Yargıtay Başsavcısı Mehmet Akarca tarafından 9 üst düzey kamu görevlisi hakkında hazırlanan iddianame, yargılamanın yapılacağı Yargıtay 5. Ceza Dairesine gönderilmişti.
İddianamede, dönemin Kahramanmaraş Valisi Mehmet Niyazı Tanılır, eski vali yardımcısı Servet Güngör, eski İl Jandarma Komutanı Sezai Akgün, eski İl Emniyet Müdürü Necdet Çelikbilek, eski Kahramanmaraş Sivil Savunma Müdürü Hüsamettin Bulut, Emniyet Genel Müdürlüğü İstihbarat Şube Müdürü Gürsel Aktepe, Emniyet Genel Müdürlüğü Telekomünikasyon İletişim Başkanlığı (TİB) Temsilcisi Hüseyin Keskinkılıç, Jandarma Genel Komutanlığı TİB Temsilcisi Yaşar Kalkan ve Jandarma Genel Komutanlığı Bilgi Sistemleri Teknisyeni Süleyman Akdoğu olmak üzere 9 kişinin “görevi kötüye kullanma” suçundan yargılanması istendi.

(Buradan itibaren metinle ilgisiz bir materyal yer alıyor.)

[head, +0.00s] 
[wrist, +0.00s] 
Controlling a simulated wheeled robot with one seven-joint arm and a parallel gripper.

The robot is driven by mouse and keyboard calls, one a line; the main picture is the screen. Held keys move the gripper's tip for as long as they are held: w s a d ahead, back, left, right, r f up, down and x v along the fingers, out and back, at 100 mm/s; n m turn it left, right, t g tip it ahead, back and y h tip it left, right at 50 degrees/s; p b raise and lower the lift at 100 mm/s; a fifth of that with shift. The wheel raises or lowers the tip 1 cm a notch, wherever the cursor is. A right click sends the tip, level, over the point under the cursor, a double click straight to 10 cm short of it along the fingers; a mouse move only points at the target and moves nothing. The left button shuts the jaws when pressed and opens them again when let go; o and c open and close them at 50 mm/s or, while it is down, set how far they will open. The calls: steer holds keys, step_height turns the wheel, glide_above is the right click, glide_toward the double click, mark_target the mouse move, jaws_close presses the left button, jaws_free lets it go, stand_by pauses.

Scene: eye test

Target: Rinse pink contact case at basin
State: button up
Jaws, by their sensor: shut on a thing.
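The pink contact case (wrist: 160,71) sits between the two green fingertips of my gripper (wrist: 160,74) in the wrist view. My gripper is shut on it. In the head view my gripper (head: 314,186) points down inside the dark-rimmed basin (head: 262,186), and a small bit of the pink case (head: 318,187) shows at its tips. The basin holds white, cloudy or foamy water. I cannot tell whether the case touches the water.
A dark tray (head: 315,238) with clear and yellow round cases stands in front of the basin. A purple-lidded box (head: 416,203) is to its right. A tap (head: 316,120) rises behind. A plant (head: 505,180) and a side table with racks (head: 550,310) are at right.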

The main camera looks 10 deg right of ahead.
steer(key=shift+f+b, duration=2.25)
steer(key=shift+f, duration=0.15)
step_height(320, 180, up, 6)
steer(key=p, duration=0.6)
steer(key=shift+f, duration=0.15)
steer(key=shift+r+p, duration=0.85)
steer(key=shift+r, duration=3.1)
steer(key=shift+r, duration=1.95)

İddianamede, helikopterin düşmesi olayından sonra, arama-kurtarma faaliyetlerinde görev alan başta dönemin Kahramanmaraş Valisi Mehmet Niyazi Tanılır olmak üzere şüphelilerin etkin ve ciddi bir çalışma yürütülmesinde görevlerinin gereklerine aykırı hareket ettikleri tespiti yapıldı.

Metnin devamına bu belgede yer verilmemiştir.